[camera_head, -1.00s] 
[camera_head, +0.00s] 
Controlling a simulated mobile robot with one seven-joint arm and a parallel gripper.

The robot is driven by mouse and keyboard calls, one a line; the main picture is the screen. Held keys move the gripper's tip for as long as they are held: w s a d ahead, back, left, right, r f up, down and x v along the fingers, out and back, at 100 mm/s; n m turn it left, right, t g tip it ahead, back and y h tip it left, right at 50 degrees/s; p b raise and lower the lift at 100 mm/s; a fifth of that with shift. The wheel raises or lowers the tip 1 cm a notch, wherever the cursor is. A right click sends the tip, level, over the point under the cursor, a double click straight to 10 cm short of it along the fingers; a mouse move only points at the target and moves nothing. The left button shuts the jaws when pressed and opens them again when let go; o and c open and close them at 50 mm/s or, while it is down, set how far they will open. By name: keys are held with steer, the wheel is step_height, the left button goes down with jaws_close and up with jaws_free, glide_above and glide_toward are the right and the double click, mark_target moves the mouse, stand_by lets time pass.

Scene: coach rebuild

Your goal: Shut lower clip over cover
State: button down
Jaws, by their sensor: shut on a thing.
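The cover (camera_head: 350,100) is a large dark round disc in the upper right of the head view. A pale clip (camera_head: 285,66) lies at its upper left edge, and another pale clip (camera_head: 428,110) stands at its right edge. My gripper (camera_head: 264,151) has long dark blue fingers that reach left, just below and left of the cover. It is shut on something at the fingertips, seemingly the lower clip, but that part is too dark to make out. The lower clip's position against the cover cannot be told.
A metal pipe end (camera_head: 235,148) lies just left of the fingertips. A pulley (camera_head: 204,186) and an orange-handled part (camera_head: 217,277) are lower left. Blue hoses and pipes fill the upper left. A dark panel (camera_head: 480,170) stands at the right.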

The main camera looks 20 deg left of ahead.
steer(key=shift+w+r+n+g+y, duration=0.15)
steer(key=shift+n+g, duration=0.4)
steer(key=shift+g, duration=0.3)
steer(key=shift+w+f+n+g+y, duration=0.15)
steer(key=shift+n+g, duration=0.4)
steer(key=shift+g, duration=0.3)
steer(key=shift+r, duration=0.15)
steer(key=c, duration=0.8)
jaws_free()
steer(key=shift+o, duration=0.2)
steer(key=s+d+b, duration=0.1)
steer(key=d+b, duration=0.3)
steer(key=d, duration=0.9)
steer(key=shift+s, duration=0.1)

· · · ·

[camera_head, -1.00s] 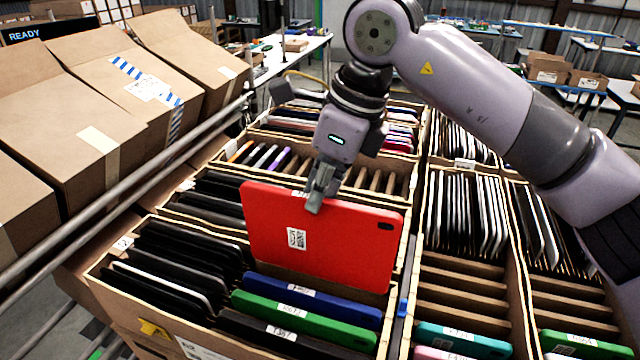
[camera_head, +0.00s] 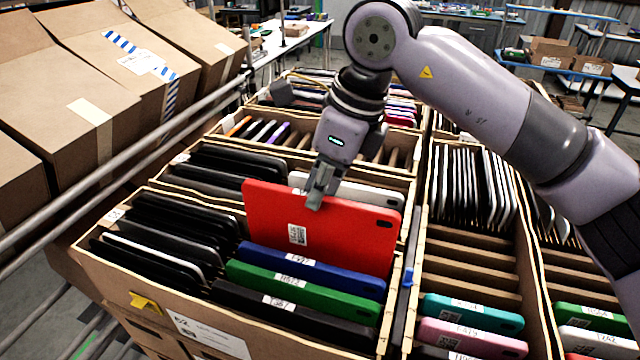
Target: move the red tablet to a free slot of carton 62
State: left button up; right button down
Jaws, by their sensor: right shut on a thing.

· · · ·

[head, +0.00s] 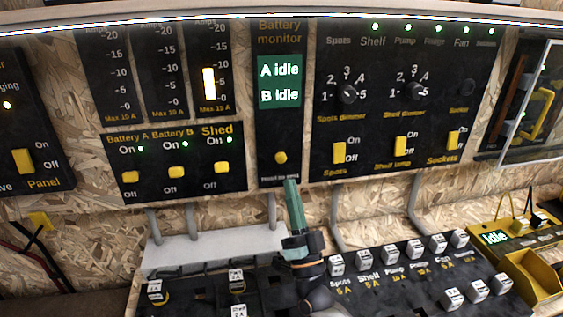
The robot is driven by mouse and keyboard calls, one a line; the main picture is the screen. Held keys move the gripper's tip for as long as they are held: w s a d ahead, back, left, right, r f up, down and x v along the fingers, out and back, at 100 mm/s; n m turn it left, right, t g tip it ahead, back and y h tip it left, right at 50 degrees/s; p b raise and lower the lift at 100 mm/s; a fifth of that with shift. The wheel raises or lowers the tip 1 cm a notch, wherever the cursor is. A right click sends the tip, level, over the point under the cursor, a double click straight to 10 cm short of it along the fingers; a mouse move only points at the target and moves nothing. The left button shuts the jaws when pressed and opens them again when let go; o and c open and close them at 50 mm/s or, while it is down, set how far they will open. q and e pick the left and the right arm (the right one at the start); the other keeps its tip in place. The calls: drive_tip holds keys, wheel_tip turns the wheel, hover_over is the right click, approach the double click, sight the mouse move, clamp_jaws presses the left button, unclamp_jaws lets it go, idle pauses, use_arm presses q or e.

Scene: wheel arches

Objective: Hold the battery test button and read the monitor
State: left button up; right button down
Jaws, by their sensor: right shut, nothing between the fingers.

· · · ·

» To be done: Which lines in the data above contain "Scene"? Show each one.

» Solution for this task:
Scene: coach rebuild
Scene: wheel arches

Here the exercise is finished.